L’histoire de la révolution
En 1959, Fidel et ses guérilléros prirent le pouvoir et l’on assista à la chute de la dictature de Fulgencio Batista Zaldívar appuyée par les États-Unis. Deux ans plus tard, Castro avait exproprié toutes les entreprises étasuniennes à Cuba (soit la majorité de l’économie), ce qui entraîna de facto l’abolition du capitalisme sur l’île. Cela permit des avancées majeures pour le peuple cubain. Par exemple, la révolution cubaine permit d’abolir l’analphabétisme et la malnutrition infantile. En plus, selon l’Organisation mondiale de la santé, l’espérance de vie à Cuba se situe à 79 ans, soit l’une des plus élevées en Amérique, pratiquement égale à celle des États-Unis et à celle des autres pays capitalistes avancés. Comparé à la plupart des autres pays d’Amérique latine, Cuba a certainement une longueur d’avance.
Cette situation a enragé les capitalistes étasuniens qui n’étaient pas prêts à sacrifier leurs profits pour le bien-être des Cubain-es pauvres. Depuis plus de 50 ans, ils utilisent tout leur pouvoir pour tenter d’étrangler la révolution et rétablir le capitalisme sur l’île. De l’embargo économique aux centaines de tentatives d’assassinat de Fidel, en passant par l’invasion directe de la baie des Cochons en avril 1961, les impérialistes étasuniens n’ont reculé devant rien pour tenter de suffoquer la révolution. Mais qu’a fait le gouvernement canadien face au gouvernement cubain depuis la révolution de 1959?
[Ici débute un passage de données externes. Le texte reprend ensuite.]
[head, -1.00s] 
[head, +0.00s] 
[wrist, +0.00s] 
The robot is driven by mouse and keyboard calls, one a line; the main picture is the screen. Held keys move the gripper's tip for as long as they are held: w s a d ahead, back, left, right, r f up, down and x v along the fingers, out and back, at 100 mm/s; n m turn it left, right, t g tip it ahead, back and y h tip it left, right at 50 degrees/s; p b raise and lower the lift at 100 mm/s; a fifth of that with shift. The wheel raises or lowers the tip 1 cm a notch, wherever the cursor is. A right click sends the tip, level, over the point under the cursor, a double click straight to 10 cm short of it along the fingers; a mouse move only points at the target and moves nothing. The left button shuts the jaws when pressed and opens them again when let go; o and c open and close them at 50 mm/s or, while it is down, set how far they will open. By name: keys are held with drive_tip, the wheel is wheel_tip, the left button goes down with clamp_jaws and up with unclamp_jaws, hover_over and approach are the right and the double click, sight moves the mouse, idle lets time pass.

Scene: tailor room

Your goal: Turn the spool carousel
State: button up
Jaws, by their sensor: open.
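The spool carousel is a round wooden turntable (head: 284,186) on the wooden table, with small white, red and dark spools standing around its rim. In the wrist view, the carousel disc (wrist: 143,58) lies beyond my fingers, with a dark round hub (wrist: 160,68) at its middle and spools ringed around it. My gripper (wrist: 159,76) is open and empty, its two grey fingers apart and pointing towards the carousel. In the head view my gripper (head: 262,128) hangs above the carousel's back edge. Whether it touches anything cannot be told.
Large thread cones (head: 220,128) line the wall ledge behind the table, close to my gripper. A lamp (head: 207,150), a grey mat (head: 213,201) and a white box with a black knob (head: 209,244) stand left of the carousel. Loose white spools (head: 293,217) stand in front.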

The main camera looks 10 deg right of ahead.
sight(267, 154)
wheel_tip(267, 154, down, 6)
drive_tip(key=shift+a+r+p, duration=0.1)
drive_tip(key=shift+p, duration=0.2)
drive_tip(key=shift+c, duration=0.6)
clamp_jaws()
L’approche du gouvernement canadien à l’égard de son homologue cubain après la révolution a toujours été nettement différente de celles de nos voisins du Sud. Bien que le premier ministre conservateur John Diefenbaker se soit joint à l’époque aux États-Unis dans leur dénonciation de Castro et qu’il ait appuyé l’invasion de la baie des Cochons, le gouvernement canadien n’a jamais rompu ses relations diplomatiques avec Cuba et n’a pas appuyé l’embargo commercial des États-Unis. En 1976, la relation entre les deux pays est devenue encore plus intime avec la visite de Pierre-Elliot Trudeau à Cuba, ce qui constituait la première visite d’un dirigeant occidental sur l’île depuis la fin des années 1950. Cette visite controversée vit Fidel Castro discuter et rire en compagnie de Pierre-Elliot et Margaret Trudeau et tenir leur fils Michel dans ses bras. C’est lors de cette visite que Trudeau s’adressa à une foule de 25 000 personnes et déclara « Viva Cuba et le peuple cubain. Viva el Primer Ministro Commandante Fidel Castro! Viva la relation Cuba-Canada! » Les deux dirigeants ont développé une telle amitié au fil des ans que Fidel Castro fut l’un des porteurs aux funérailles de Trudeau en 2000.
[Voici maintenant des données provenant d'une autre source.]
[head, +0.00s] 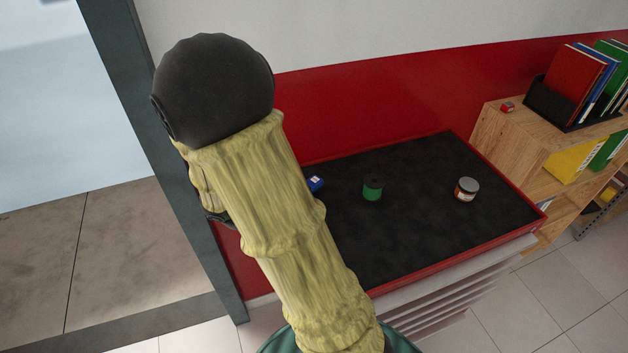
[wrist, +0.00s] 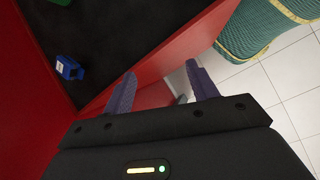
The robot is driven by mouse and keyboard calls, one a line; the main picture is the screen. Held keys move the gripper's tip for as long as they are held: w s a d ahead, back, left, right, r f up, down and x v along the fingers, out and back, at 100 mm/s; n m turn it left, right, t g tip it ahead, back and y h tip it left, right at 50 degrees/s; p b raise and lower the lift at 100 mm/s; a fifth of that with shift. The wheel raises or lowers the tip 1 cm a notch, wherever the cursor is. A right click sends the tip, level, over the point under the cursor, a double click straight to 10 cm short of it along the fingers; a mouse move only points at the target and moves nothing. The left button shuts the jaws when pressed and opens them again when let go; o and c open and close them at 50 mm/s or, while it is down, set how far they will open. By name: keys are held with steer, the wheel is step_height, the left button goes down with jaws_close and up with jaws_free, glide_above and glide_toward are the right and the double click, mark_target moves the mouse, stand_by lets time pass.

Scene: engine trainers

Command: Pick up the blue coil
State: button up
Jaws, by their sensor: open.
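The blue coil (head: 315,183) is a small blue block with a white mark on the black top of the red cabinet. In the head view it sits at the left of the top, partly hidden by my arm. In the wrist view the blue coil (wrist: 69,68) lies at the upper left, apart from the fingers. My gripper (wrist: 160,76) is open and empty, with its two purple-grey fingers apart over the red cabinet edge and the floor. My gripper does not show in the head view.
A green cylinder with a dark top (head: 373,187) and a brown jar with a grey lid (head: 466,189) stand on the black top (head: 425,215). A raised red rim (head: 508,230) edges it. A wooden shelf (head: 522,135) with binders stands at the right.

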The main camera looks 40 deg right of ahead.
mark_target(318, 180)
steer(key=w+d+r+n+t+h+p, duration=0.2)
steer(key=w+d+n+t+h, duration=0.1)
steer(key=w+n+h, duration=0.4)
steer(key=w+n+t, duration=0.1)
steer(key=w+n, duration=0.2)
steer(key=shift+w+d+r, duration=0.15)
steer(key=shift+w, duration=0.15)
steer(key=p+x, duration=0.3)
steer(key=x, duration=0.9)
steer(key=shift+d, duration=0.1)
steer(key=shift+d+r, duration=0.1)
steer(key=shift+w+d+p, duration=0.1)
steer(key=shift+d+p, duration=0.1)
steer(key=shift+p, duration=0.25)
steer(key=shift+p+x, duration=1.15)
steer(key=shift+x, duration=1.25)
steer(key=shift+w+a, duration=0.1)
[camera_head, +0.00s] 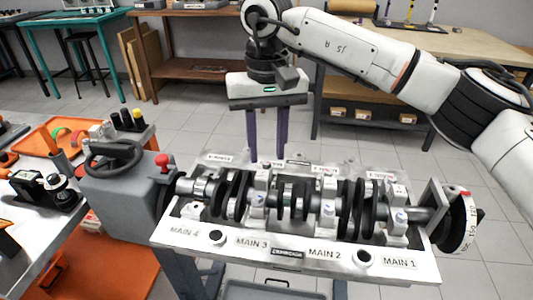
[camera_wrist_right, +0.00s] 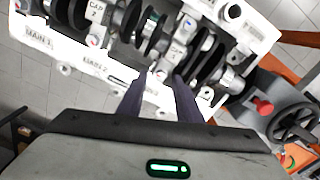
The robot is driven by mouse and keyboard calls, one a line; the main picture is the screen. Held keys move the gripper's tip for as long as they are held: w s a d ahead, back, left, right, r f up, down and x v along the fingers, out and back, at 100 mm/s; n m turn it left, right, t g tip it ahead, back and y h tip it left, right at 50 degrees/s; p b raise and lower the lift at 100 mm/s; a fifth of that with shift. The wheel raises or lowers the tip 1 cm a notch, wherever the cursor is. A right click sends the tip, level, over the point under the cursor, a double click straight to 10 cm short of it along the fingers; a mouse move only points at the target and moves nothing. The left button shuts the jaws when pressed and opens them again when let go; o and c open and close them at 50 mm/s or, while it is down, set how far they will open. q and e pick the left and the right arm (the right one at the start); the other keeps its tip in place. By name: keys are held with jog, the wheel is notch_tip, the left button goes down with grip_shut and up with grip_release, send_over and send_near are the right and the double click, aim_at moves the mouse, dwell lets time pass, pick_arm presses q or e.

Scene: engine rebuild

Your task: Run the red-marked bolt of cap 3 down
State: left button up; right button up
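The engine block (camera_head: 200,238) carries a crankshaft (camera_head: 295,197) under several bearing caps. Cap 3 (camera_head: 260,190) is the light cap behind the MAIN 3 label; it seems to be the cap ahead of the fingers in the right wrist view (camera_wrist_right: 174,52). The red mark on its bolt is too small to make out. My right gripper (camera_head: 267,157) points down at the block's far side, its two dark fingers apart. In the right wrist view the fingertips (camera_wrist_right: 160,78) straddle the near end of that cap; whether they touch anything cannot be told. My left gripper is out of view.
A dial wheel (camera_head: 462,222) stands at the block's right end. A grey unit with a black handwheel (camera_head: 112,158) and red knob (camera_head: 162,160) stands at its left. A side bench (camera_head: 45,262) with tools is at far left. Open floor lies behind the block.

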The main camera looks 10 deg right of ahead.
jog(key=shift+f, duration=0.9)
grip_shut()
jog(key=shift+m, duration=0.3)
Au cours des années 1980 et 1990, les gouvernements canadiens, tant conservateurs que libéraux, ont maintenu des relations relativement bonnes avec le gouvernement cubain. Même le premier ministre conservateur Brian Mulroney, très à droite, a maintenu des relations cordiales avec le gouvernement Castro dans les années 1980. Au cours des années 1990, le premier ministre libéral Jean Chrétien fut le premier dirigeant occidental à visiter Cuba en 10 ans et fut très amical à l’endroit de Fidel Castro. Après la chute de l’Union soviétique, les entreprises canadiennes ont mené la charge pour l’instauration de nouvelles opérations sur l’île, et le gouvernement canadien a accru ses liens économiques avec Cuba. À l’heure actuelle, le Canada exporte pour plus de 500 millions de dollars en marchandises à Cuba. Pour certains, cela signifierait que le Canada vient en aide à Cuba, contrairement aux États-Unis qui tentent d’étrangler la révolution. Mais est-ce que ces relations profitent au peuple cubain? N’y a-t-il pas des objectifs plus sombres cachés derrière les relations économiques, les visites amicales et les mondanités diplomatiques?
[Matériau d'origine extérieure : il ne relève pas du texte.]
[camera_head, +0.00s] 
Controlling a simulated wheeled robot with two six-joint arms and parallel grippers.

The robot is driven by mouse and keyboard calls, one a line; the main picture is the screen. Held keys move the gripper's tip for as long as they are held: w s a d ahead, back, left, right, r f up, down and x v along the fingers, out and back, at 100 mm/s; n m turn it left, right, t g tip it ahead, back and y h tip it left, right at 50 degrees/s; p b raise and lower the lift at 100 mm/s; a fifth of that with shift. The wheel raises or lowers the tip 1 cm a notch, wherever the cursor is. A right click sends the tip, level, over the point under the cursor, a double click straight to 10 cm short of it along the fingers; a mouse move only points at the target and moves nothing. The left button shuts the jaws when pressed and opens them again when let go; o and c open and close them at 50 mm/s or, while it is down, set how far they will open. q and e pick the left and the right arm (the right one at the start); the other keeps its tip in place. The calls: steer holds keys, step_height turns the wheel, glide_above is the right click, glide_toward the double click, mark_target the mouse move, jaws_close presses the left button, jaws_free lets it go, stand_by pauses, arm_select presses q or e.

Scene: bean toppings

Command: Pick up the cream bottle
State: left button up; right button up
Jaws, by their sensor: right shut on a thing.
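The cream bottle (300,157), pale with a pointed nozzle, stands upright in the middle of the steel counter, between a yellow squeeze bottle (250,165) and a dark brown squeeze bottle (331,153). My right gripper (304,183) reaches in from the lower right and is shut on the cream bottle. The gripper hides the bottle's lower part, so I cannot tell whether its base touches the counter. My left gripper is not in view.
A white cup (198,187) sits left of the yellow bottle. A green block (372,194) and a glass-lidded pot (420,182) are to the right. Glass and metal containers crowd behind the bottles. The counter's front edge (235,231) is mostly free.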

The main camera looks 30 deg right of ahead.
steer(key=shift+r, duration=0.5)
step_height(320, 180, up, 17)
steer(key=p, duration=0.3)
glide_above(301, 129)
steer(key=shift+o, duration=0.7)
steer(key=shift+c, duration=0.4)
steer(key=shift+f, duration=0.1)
Approche différente, même objectif
Au premier abord, il semble que la position du Canada ait été en contradiction totale avec celle des États-Unis. Mais en y regardant de plus près, il devient clair que même si l’approche a été différente, l’objectif est fondamentalement le même : le rétablissement du capitalisme sur l’île et la liquidation des gains de la révolution. Pour les États-Unis, leur approche a été promue par les riches gusanos et les capitalistes étasuniens expropriés qui désirent écraser la révolution et récupérer leur propriété perdue. Pour les capitalistes canadiens, qui n’ont pas été expropriés par la révolution, la stratégie a été de se garder la liberté de saisir des occasions d’affaires.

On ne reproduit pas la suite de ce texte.